The American Astronomical Society held their biannual meeting in Austin, Texas, earlier this month, producing a flurry of astronomically-themed press releases. I realize that is ages ago in “internet time,” but I think my brain and work schedule are only just now recovering from attending. One of the coolest projects to be introduced is APOGEE, a survey aimed at characterizing 100,000 stars in our Milky Way Galaxy.
APOGEE stands for Apache Point Observatory Galactic Evolution Experiment, and it is probably one of the least tortured acronyms in all of astronomy. This project will survey red giant stars across the entire sky in order to measure the shape, motions, and chemistry of our Galaxy.

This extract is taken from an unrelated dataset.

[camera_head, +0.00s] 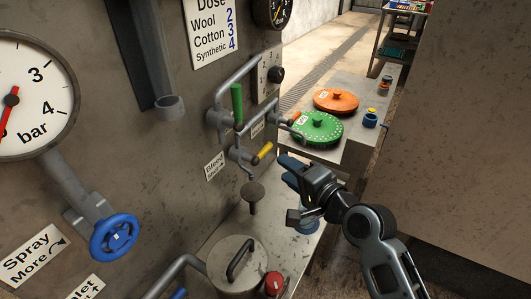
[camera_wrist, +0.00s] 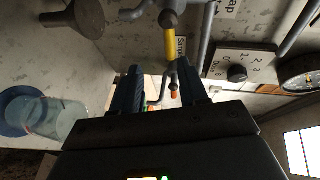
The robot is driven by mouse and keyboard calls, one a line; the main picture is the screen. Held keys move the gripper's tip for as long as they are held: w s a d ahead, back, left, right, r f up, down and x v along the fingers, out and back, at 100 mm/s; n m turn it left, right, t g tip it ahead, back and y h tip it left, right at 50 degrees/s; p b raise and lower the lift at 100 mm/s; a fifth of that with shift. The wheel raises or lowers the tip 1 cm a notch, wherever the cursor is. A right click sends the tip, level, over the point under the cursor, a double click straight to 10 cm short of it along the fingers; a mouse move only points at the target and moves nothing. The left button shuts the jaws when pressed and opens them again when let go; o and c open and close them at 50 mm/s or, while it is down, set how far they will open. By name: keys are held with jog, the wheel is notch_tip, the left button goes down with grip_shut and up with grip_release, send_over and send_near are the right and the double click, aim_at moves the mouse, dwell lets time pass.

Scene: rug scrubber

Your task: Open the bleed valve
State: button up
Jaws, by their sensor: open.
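The "Bleed" label (camera_head: 214,166) is on the grey machine panel. Beside it is a small valve with a yellow handle (camera_head: 262,153), which points up and right. The yellow handle also shows in the wrist view (camera_wrist: 171,44), top centre, beyond my fingertips. My gripper (camera_head: 287,172) is open, with blue fingers, just right of and below the yellow handle in the head view. A grey funnel (camera_head: 253,189) sits below the valve.
A green-handled lever (camera_head: 237,104) and pipes stand above the valve. A side table holds a green disc (camera_head: 318,128) and an orange disc (camera_head: 336,101). A blue handwheel (camera_head: 114,237) is at left. A lidded pot (camera_head: 237,262) and red knob (camera_head: 273,283) are below.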

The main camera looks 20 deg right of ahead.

The APOGEE team designed an infrared camera, part of which was built at the University of Virginia, for the 2.5-meter telescope in Apache Point, New Mexico, that was originally used for the Sloan Digital Sky Survey.
You might think that, since we’re IN it, we would know more about our own Galaxy than we do about other galaxies. However, it’s hard to get a complete picture of the Galaxy from inside of it. Think about it: we’ve never seen it from outside of it, and probably won’t for a very long time!
Because our sun is embedded in the disk of the Milky Way, we’re still not sure how many spiral arms it has, how big the arms are, or whether it obviously has a central “bar.” We can only approximate our location on the famous, though anachronistic, Hubble fork diagram. We literally can’t see the forest for the trees.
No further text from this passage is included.